Hubertus Siegert: Rape or interfamilial violence are the most difficult areas, particularly regarding mediation, because it’s very difficult to produce an exchange on an equal footing without leading to flashbacks of the actual encounter, i.e., to what is known as ‘re-traumatization’ and this rightly causes concern to those involved in mediating violent cases. My decision to focus on murder cases was based on the idea that it shouldn’t be more complicated than it already is. In a murder, there is only one kind of ‘affected people’ on the victim side – namely, witnesses in the broadest sense: survivors, friends, the social environment. A third level next to perpetrators and secondary victims would have made the mediation more difficult and led to even more people in the film. It was also important to me to show more than one country and more than one case so that the overriding question becomes clearer. The punishments are also different in the three countries – sometimes seemingly endlessly long and sometimes relatively short. It is interesting that that does not change much of the core problem for either side. For all of these reasons, I decided to focus exclusively on homicide cases.
How have you protected yourself from the strong emotions that invariably accompany such stories?
Hubertus Siegert: The encounters with the protagonists were very intense. So, I had to be careful to remain a documentary filmmaker and find a balance between proximity and the observer position. I had to operate on multiple levels: as a human counterpart and empathetic conflict companion as well as a goal-oriented filmmaker who was proceeding economically. I had already received support and guidance from Nonviolent Communication Experts and professional Restorative Justice Mediators during the search for the protagonists and later in the attempt to invite them to participate. However, before the final configurations had been settled on, it was already difficult because I had to first learn to not allow myself to be discouraged by the search and also to develop ‘persuasiveness through empathy’. Also, during the subsequent shooting, I had experienced support that I could always call on. I also luckily had my small film crew, which established a considerable emotional security for everyone. I was accompanied occasionally in the work by a conflict supervisor. I always had someone I could talk to. Just as the participants couldn’t do it alone, I also needed support. Naturally, it was unclear whether anything would come of the process because everything is voluntary and the result of the process is always unknown. So, there was always the opportunity to drop out, even up until the very end. Furthermore, I had assured all the protagonists that they would get a copy of the film and have the right of veto. I’m in regular contact with all of them to this day, even if the support isn’t as intense as during the shooting.
How did you find the discussion group in the Wisconsin prison? Are there also such mediation approaches between perpetrators and victims outside the USA?

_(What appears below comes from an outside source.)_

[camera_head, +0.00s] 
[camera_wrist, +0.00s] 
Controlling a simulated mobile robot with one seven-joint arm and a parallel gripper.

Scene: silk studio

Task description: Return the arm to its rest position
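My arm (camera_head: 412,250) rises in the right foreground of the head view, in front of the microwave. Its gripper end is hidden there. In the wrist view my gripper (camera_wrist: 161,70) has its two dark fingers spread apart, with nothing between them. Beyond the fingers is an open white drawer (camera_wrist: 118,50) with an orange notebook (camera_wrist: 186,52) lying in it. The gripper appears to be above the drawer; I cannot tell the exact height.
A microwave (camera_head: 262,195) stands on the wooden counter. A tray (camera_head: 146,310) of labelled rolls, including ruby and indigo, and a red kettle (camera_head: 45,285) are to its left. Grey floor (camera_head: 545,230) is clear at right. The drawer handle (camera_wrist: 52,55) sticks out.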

Hubertus Siegert: This type of discussion group is also not very widespread in the United States even though the Americans have a much more sophisticated system to look after the victims of violent crime. Unlike in Germany, where victim support has only arisen in the last few decades, every state in the USA has its own bureau in the department of justice, which deals only with victims of violent crime. This focus, and a stronger tradition of publicly expressing oneself about personal issues in groups, makes the idea and practice of discussion circles more natural. I found the Wisconsin circle through the former judge Janine Geske who is relatively well known for her work in this field. The Green Bay Prison Program has existed since 1997 and is a psychosocial training program with the three-day Restorative Justice discussion group as a highlight. Those affected by crimes and those responsible for crimes speak there in turn in a regulated process. Both sides are able to feel deep emotions and have profound experiences despite there being only representatives from ‘the other side’ there and not their respective actual perpetrators or victims. In fact, I know of only a few such programs, which is a dilemma. If Mrs. Geske and the other elderly ladies who look after such projects – and do not appear in the film – were to stop, it’s not clear whether this type of mediation would continue. In Europe, there are such approaches as well, especially in Belgium. In Germany, however, they are few and far between and not institutionalized.
How are such discussion groups connected to the USA’s otherwise merciless punishment system?

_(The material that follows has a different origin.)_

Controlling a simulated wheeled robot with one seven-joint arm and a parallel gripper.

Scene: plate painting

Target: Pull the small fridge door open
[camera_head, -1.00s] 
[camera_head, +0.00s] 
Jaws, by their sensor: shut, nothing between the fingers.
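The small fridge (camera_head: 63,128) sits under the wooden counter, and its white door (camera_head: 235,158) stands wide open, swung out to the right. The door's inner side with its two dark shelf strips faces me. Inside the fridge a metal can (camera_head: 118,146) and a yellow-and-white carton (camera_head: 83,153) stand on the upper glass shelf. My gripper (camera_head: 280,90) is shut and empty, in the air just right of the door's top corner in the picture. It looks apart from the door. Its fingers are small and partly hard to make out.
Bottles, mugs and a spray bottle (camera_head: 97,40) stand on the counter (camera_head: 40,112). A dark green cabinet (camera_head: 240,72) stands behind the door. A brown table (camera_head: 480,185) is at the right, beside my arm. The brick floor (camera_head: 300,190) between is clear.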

Hubertus Siegert: As a matter of fact, the USA’s inhumane prison system, with sentences of sixty-five or 100 years, is to a large extent the complete opposite of social rehabilitation. But there is also a debate under way that one should be punished in proportion to one’s crime and what that can actually mean. Imposing several life sentences without parole for a murder is being hotly debated. One can also conclude about the USA that an imprisonment rate that is seven or ten times higher than in Germany has brought with it nothing but higher costs. How the money could be better invested is being thought about. The public, however, is still fixated on the hope of security by way of punishment. In the USA, the media constantly reinforces this despite every scientist saying that such ideas are nonsense. Of course, for us in Germany, it’s due to our constitutional starting point that everything should be about social rehabilitation but the majority of our public would probably be against it if they were asked. It is a field in which a lot of education is still needed. Discussion groups like those in the film are beyond the imagination of the general public. That’s why I made the film – to document such ideas that are quasi-explored in the film.
Why doesn’t the film follow the conflicts of the protagonists to their logical conclusion? Why don’t we find out what happens with them?

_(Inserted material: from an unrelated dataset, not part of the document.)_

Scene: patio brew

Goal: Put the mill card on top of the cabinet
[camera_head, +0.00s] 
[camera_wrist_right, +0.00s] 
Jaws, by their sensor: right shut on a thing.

Hubertus Siegert: Many encounters the film deals with are actually not suitable for the screen. That was my dilemma when trying to find protagonists as well and perhaps also a reason why the big solution is not suddenly everywhere apparent. One would usually expect that such a film shows how the conflicting parties in different countries meet, reconcile and then somehow everything is good once again. But the film shows something else. It shows how difficult the process is and that it does some good nevertheless. A meeting of the families of perpetrators and victims, for example, would also be very desirable but Erik and Leola, on the victim side, were not ready. I myself have taken a long time, not to hope for a solution – as is suggested by the German concept of offender-victim mediation – but to trust the open ending of the restorative justice approach, even in the film’s three very adversarial constellations. In short: Trust the process. There definitely exist ambitions with all of the film’s protagonists to continue their process with the other side but that is no longer part of the film and only hinted at. A film must come to an end; the process for those involved continues – just no longer in the public eye.